**Given instruction**
Copy out all lines that carry the word "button".

**Information shown**
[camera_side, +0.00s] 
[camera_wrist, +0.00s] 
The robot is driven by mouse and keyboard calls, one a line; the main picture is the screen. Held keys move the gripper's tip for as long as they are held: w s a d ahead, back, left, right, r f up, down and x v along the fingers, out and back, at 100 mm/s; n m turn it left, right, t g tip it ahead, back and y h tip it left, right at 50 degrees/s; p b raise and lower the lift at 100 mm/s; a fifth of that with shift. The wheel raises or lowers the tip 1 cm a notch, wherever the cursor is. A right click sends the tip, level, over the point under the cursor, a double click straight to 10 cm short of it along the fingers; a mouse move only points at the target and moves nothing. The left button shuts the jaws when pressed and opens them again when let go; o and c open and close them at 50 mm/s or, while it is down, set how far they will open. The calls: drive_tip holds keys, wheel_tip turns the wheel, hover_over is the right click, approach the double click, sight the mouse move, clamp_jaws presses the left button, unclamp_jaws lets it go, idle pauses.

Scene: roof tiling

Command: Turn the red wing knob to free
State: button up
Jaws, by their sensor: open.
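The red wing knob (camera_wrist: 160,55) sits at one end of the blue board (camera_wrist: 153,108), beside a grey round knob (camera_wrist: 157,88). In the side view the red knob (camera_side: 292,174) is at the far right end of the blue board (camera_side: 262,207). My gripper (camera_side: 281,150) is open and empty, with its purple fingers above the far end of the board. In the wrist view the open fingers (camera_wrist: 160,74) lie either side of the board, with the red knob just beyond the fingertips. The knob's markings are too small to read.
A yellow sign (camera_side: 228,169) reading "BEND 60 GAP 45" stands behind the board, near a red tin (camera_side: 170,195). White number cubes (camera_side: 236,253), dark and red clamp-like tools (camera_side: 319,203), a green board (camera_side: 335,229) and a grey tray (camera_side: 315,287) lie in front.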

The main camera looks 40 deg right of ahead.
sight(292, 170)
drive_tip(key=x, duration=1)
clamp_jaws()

**Task answer**
The robot is driven by mouse and keyboard calls, one a line; the main picture is the screen. Held keys move the gripper's tip for as long as they are held: w s a d ahead, back, left, right, r f up, down and x v along the fingers, out and back, at 100 mm/s; n m turn it left, right, t g tip it ahead, back and y h tip it left, right at 50 degrees/s; p b raise and lower the lift at 100 mm/s; a fifth of that with shift. The wheel raises or lowers the tip 1 cm a notch, wherever the cursor is. A right click sends the tip, level, over the point under the cursor, a double click straight to 10 cm short of it along the fingers; a mouse move only points at the target and moves nothing. The left button shuts the jaws when pressed and opens them again when let go; o and c open and close them at 50 mm/s or, while it is down, set how far they will open. The calls: drive_tip holds keys, wheel_tip turns the wheel, hover_over is the right click, approach the double click, sight the mouse move, clamp_jaws presses the left button, unclamp_jaws lets it go, idle pauses.
State: button up

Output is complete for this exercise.